- PROBLEM TO WORK ON
Exactly reproduce the lines from the top of the entries below through the line containing "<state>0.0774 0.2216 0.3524", with both ends included.

-----

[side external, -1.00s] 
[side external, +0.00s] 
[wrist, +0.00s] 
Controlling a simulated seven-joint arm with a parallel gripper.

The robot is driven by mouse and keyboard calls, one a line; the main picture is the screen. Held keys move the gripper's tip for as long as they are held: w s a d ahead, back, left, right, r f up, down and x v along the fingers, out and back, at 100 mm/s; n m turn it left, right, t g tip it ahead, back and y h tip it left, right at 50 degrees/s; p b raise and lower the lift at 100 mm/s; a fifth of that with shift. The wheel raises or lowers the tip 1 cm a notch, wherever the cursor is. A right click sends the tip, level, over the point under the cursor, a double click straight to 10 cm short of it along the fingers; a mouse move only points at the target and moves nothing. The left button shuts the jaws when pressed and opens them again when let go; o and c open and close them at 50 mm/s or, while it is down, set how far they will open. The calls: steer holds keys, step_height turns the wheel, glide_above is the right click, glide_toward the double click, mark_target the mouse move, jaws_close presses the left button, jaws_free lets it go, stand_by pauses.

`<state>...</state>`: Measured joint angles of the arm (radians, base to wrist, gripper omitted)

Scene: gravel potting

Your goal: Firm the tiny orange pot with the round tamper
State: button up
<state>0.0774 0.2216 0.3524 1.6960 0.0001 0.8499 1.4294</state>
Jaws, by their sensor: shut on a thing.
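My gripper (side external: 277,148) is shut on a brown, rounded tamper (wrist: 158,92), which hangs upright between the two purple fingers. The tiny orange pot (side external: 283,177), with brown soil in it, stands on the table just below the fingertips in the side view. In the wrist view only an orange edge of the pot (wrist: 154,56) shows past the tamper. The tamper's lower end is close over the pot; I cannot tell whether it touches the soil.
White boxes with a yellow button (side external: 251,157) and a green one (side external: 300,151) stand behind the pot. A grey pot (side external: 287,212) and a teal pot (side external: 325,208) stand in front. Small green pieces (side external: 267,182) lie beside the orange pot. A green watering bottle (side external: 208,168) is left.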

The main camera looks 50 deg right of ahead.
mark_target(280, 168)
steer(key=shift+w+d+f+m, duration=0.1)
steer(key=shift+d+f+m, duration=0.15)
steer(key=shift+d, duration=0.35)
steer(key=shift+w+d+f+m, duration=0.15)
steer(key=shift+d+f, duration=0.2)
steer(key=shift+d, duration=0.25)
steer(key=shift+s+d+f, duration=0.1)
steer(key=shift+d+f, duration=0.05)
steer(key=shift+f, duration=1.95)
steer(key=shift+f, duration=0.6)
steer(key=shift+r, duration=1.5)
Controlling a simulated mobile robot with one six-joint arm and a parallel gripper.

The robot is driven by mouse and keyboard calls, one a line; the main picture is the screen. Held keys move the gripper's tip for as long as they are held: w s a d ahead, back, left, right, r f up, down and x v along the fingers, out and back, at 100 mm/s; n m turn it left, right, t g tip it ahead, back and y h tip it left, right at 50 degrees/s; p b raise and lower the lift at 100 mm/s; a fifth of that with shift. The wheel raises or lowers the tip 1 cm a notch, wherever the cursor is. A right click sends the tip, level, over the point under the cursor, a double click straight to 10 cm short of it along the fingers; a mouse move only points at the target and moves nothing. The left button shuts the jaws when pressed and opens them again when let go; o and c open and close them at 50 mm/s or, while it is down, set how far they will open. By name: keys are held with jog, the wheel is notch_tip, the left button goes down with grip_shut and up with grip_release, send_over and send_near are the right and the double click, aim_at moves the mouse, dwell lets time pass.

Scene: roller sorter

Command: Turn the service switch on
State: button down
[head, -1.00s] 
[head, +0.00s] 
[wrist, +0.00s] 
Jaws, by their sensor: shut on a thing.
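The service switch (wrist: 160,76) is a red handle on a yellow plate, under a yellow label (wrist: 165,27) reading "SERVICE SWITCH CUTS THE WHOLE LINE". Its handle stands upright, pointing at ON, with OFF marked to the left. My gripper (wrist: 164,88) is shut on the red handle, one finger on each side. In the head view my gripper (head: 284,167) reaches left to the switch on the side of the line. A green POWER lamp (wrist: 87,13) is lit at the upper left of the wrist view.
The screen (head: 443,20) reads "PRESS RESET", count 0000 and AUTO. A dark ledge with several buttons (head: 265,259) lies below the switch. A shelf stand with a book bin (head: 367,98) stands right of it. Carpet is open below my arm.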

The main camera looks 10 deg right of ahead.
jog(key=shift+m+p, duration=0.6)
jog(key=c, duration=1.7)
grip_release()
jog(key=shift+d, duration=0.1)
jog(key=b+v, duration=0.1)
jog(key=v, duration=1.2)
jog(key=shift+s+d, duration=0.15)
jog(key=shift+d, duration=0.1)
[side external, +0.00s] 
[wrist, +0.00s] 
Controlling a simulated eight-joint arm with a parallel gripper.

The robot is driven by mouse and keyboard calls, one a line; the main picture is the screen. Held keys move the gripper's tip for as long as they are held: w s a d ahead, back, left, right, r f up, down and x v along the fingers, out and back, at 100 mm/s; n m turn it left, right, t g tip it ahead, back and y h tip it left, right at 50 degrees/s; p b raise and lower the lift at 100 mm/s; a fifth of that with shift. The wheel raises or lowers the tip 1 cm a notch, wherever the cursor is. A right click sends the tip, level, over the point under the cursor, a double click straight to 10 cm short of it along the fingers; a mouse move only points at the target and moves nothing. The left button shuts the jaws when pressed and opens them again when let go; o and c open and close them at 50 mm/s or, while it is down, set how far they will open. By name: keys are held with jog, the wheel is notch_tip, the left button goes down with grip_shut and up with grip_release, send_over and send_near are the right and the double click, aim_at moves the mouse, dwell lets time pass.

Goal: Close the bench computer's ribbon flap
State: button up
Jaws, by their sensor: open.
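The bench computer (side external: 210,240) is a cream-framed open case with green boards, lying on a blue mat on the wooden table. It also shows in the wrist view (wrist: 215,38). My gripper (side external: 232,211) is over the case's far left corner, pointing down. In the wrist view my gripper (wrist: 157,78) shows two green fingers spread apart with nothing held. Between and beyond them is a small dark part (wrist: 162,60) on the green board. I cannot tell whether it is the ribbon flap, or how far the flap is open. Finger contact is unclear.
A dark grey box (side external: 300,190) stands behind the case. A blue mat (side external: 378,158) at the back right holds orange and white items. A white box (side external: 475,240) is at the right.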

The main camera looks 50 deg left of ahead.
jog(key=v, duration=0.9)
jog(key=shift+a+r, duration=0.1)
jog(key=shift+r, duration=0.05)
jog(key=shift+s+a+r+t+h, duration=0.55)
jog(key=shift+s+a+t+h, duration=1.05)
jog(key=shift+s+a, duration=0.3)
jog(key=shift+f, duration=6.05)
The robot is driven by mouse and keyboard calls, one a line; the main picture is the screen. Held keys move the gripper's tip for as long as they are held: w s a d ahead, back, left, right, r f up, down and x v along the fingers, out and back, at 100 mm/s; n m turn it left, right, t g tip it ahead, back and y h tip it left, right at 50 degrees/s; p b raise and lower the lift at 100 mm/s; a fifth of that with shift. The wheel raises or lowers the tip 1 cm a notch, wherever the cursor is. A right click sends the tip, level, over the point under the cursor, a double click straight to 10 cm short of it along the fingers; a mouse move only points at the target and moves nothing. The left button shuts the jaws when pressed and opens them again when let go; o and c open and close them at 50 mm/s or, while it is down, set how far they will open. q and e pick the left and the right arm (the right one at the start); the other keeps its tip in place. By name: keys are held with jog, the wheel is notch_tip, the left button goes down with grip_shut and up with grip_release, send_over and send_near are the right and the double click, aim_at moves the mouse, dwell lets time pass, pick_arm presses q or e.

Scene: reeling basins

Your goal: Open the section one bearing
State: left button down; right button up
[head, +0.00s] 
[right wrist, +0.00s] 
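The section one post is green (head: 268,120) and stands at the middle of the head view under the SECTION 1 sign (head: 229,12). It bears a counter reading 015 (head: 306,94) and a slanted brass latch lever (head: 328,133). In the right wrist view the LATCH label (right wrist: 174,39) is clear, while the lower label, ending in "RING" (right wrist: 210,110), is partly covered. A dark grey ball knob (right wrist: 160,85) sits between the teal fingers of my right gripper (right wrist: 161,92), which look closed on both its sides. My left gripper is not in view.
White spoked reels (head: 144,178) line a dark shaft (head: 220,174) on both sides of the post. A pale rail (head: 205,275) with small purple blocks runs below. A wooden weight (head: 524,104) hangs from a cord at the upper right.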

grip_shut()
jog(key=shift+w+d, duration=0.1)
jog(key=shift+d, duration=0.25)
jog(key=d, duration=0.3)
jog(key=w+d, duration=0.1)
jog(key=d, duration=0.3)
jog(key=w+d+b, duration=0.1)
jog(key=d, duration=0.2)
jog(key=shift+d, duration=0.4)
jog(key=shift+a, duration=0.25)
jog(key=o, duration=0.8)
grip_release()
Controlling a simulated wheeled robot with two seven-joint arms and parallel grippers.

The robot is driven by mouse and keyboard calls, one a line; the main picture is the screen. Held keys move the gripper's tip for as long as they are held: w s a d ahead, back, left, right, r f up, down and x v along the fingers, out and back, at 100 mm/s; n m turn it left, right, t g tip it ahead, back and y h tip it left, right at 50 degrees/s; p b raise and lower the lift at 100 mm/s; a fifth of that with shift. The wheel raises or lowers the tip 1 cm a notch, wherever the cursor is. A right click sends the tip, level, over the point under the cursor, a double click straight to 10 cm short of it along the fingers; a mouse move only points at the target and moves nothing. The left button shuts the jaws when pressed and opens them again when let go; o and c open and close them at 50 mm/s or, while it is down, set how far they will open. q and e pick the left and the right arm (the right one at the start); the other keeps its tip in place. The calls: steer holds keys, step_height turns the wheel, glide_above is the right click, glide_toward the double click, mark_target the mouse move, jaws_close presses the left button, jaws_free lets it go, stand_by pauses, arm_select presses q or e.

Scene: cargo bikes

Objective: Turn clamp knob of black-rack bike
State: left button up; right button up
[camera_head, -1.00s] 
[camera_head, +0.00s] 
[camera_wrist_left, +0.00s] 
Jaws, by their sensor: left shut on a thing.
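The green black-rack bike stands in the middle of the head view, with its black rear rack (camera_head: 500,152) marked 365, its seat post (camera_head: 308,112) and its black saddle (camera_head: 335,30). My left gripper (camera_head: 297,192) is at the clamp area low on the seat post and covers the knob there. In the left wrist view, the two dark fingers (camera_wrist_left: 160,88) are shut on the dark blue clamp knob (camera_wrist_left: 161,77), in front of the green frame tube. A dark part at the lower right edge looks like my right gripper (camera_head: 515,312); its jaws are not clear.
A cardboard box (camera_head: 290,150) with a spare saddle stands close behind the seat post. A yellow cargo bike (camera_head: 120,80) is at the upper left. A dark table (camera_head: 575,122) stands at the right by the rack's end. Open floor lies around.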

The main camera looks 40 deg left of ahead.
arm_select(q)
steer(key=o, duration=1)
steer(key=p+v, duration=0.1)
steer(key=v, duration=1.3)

-----

- EXERCISE SOLUTION
[side external, -1.00s] 
[side external, +0.00s] 
[wrist, +0.00s] 
Controlling a simulated seven-joint arm with a parallel gripper.

The robot is driven by mouse and keyboard calls, one a line; the main picture is the screen. Held keys move the gripper's tip for as long as they are held: w s a d ahead, back, left, right, r f up, down and x v along the fingers, out and back, at 100 mm/s; n m turn it left, right, t g tip it ahead, back and y h tip it left, right at 50 degrees/s; p b raise and lower the lift at 100 mm/s; a fifth of that with shift. The wheel raises or lowers the tip 1 cm a notch, wherever the cursor is. A right click sends the tip, level, over the point under the cursor, a double click straight to 10 cm short of it along the fingers; a mouse move only points at the target and moves nothing. The left button shuts the jaws when pressed and opens them again when let go; o and c open and close them at 50 mm/s or, while it is down, set how far they will open. The calls: steer holds keys, step_height turns the wheel, glide_above is the right click, glide_toward the double click, mark_target the mouse move, jaws_close presses the left button, jaws_free lets it go, stand_by pauses.

`<state>...</state>`: Measured joint angles of the arm (radians, base to wrist, gripper omitted)

Scene: gravel potting

Your goal: Firm the tiny orange pot with the round tamper
State: button up
<state>0.0774 0.2216 0.3524 1.6960 0.0001 0.8499 1.4294</state>

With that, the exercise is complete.